Fait important, cette adaptation s’opère pour tous les participants, même si les pupilles présentées appartiennent à des yeux d’une autre ethnie, ce qui laisse penser que cet effet est solidement ancré dans le fonctionnement humain et n’est pas seulement lié au degré de familiarité des visages perçus. L’ensemble des travaux récents sur la dynamique de la pupille laisse ainsi penser que nous avons une nette préférence pour les pupilles dilatées, que nous jugeons au premier regard comme appartenant à des personnes plus belles, plus joyeuses, plus attentives, et à qui nous ferions même plus confiance !

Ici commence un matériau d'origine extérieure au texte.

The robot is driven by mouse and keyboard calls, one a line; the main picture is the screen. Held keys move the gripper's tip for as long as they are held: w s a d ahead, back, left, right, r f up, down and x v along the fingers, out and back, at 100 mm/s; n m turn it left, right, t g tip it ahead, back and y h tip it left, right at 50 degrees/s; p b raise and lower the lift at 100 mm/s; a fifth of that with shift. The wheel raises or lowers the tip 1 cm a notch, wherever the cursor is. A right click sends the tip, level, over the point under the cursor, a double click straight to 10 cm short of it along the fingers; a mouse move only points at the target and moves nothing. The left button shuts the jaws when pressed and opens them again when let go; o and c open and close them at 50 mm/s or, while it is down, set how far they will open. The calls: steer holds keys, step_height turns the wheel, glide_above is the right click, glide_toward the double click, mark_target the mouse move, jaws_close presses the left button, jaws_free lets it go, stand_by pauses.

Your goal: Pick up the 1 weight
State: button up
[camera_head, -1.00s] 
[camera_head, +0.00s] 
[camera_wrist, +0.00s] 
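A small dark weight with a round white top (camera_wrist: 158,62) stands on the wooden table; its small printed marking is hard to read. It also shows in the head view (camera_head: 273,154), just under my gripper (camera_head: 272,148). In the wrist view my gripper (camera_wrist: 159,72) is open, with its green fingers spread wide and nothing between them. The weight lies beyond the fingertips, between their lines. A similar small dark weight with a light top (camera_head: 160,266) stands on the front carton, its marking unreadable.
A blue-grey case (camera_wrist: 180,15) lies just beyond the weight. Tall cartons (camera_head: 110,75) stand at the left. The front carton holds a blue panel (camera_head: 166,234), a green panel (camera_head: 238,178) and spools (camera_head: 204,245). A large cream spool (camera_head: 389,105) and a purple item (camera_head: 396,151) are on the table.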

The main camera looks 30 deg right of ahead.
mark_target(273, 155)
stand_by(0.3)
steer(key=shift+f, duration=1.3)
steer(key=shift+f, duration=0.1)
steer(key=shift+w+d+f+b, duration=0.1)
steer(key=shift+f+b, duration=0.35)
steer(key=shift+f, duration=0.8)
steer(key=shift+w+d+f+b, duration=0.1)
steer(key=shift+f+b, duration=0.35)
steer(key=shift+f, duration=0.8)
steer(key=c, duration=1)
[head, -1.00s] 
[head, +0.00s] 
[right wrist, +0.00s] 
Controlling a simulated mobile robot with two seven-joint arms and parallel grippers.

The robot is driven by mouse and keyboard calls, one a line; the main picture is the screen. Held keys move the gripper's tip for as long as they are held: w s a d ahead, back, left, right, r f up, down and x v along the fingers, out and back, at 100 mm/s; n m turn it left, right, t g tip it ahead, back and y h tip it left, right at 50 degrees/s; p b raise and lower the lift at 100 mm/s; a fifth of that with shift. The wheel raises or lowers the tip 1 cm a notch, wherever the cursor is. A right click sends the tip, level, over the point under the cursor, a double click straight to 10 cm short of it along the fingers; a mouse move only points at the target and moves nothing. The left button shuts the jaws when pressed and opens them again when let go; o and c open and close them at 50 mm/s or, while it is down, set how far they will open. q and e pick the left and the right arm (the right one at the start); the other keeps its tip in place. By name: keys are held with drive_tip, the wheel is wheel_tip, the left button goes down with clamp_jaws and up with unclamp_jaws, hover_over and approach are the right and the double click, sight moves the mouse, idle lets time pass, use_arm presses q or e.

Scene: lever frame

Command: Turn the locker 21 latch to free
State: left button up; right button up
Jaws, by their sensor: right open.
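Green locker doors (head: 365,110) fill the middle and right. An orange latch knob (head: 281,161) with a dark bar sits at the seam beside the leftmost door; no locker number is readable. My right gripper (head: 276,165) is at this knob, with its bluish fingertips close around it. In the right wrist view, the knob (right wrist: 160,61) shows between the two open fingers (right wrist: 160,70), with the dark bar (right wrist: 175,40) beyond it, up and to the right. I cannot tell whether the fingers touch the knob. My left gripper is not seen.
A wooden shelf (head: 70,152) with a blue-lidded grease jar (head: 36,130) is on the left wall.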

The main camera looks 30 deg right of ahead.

Se fier à la pupille de notre interlocuteur (si tant est qu’on soit suffisamment près de lui) pourrait finalement être une bonne stratégie dans la mesure où sa taille obéit à des mécanismes totalement inconscients et involontaires. Difficile donc de tricher… Sauf à s’injecter de l’atropine, comme le faisaient les femmes italiennes au XVIIe siècle pour s’embellir, ou à se dessiner de larges pupilles comme Bambi ou d’autres personnages des studios Disney, dont les dessinateurs ont compris depuis bien longtemps à quel point les pupilles dilatées étaient appréciées !
Kret, M.E. (2018) The Role of Pupil Size in Communication. Is there Room for Learning ?, Cognition and Emotion, 32 : 5, 1139-1145.
Aktar, E., Raijmakers, M.E.J., Kret, M.E. (2020). Pupil Mimicry in Infants and Parents. Cogn. Emot. 2020 Mar 2 ; 1-11.